* **Job**
Reproduce only the lines from the one containing "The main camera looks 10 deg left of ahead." through the one containing "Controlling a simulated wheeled", exactly as written and with both ends included.

* **Record list**
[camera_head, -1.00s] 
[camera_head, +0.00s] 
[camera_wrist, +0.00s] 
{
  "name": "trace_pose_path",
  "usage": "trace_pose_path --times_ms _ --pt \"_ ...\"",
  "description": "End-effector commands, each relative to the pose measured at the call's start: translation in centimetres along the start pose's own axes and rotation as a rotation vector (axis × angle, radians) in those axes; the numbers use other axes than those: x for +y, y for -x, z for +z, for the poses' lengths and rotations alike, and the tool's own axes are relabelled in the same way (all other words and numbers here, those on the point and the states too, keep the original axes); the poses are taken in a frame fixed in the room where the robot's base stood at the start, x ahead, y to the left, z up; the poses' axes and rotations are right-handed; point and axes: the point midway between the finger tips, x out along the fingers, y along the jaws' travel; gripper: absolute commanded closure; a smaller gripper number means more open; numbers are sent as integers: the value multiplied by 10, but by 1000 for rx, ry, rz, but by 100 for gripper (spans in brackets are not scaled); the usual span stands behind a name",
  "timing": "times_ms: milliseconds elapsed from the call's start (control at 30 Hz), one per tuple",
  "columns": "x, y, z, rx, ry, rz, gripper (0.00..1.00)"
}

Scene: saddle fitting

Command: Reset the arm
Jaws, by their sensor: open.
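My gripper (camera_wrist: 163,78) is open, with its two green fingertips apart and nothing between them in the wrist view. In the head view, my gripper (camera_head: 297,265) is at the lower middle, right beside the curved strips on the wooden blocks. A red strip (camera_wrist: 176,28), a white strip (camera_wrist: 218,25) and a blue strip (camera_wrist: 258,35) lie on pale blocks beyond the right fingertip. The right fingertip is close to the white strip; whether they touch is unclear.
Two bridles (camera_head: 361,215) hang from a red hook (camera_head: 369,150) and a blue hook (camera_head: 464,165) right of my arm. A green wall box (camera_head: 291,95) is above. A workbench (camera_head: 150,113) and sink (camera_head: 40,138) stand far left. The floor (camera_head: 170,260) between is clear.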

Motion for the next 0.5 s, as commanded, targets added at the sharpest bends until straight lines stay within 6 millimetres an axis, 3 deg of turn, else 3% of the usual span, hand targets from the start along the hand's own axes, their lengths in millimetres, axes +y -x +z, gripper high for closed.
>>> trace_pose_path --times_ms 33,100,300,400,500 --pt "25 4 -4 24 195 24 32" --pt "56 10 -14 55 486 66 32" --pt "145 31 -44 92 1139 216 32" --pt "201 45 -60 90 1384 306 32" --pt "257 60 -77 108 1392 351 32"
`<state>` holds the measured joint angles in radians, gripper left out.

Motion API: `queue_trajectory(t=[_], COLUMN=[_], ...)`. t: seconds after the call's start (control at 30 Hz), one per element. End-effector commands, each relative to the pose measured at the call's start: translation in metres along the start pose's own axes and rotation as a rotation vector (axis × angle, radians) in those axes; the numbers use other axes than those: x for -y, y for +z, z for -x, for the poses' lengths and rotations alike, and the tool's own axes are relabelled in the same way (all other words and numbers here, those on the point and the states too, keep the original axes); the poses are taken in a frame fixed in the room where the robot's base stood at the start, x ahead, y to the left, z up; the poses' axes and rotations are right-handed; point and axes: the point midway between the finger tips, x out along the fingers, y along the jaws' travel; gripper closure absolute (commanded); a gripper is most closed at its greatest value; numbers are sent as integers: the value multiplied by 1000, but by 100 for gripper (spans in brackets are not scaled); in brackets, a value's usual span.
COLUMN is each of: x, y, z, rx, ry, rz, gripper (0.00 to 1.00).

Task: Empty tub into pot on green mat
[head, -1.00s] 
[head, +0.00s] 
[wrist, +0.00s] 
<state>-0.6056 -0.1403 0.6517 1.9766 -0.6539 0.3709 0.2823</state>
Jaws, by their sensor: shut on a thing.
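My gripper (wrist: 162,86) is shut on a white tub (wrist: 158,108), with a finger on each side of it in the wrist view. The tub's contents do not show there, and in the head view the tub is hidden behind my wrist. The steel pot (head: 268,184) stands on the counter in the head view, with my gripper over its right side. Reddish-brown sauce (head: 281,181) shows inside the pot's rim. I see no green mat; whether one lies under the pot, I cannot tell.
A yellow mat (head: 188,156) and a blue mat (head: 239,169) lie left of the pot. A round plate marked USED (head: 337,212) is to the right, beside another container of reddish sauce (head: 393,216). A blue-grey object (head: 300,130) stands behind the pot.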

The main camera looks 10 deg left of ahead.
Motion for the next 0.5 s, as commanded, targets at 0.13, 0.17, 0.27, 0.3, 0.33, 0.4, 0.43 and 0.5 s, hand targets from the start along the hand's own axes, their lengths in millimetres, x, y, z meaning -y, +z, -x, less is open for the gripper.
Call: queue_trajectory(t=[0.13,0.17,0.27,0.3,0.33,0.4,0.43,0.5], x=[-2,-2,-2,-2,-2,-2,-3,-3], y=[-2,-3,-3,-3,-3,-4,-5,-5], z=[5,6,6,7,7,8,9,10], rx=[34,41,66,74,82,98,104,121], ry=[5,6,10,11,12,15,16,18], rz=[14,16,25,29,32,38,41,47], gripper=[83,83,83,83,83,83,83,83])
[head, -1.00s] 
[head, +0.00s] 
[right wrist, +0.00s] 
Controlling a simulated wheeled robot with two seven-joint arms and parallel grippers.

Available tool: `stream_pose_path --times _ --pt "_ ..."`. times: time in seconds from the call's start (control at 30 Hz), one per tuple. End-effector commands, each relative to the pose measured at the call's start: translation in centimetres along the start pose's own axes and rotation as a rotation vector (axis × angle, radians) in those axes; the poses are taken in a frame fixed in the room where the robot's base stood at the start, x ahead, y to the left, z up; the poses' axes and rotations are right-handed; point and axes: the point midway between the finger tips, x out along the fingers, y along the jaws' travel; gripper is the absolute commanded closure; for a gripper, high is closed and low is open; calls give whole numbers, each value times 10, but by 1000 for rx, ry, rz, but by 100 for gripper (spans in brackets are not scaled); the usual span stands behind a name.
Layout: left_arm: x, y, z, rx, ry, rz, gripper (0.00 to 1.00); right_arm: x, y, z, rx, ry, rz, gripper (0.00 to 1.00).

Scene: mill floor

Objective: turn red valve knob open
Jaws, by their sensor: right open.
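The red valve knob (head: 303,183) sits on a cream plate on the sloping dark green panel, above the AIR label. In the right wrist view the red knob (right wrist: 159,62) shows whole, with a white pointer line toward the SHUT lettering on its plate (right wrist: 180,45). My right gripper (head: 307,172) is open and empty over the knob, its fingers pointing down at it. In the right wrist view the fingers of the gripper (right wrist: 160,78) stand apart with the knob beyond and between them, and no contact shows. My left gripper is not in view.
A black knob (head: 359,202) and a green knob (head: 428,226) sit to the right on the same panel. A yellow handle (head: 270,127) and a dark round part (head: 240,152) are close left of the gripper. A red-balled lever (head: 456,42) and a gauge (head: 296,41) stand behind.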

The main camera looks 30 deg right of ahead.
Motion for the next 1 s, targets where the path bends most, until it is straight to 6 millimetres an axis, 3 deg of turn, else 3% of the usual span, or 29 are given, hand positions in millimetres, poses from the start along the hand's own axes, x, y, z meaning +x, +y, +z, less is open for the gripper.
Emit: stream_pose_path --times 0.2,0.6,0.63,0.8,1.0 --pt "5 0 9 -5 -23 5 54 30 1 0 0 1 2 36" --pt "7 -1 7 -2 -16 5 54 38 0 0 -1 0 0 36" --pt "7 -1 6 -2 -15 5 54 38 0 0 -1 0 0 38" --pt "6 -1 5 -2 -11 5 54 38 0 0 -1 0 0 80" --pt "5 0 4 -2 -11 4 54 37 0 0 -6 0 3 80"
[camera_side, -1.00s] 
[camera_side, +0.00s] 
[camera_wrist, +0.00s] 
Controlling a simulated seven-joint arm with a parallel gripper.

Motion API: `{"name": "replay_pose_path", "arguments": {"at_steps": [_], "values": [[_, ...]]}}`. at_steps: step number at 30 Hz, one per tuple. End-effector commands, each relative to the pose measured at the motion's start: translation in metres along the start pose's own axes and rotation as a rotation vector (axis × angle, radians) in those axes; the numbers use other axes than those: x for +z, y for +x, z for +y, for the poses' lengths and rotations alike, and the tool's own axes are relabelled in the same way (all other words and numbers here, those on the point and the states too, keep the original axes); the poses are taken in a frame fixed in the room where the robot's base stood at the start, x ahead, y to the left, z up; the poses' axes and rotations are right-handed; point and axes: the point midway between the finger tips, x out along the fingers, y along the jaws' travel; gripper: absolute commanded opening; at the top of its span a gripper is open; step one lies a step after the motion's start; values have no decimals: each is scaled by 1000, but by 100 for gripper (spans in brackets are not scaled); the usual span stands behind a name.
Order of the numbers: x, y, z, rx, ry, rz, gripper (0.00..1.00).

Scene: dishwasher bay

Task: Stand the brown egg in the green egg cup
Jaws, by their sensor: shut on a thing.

* **Written response**
The main camera looks 10 deg left of ahead.
Motion for the next 0.5 s, as commanded, targets at 0.13, 0.17, 0.27, 0.3, 0.33, 0.4, 0.43 and 0.5 s, hand targets from the start along the hand's own axes, their lengths in millimetres, x, y, z meaning -y, +z, -x, less is open for the gripper.
Call: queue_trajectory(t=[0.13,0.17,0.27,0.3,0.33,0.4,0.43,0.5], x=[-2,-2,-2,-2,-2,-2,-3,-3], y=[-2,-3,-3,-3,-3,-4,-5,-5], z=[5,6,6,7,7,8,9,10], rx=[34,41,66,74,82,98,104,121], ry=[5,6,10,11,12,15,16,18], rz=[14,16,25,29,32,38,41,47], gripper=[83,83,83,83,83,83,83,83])
[head, -1.00s] 
[head, +0.00s] 
[right wrist, +0.00s] 
Controlling a simulated wheeled robot with two seven-joint arms and parallel grippers.

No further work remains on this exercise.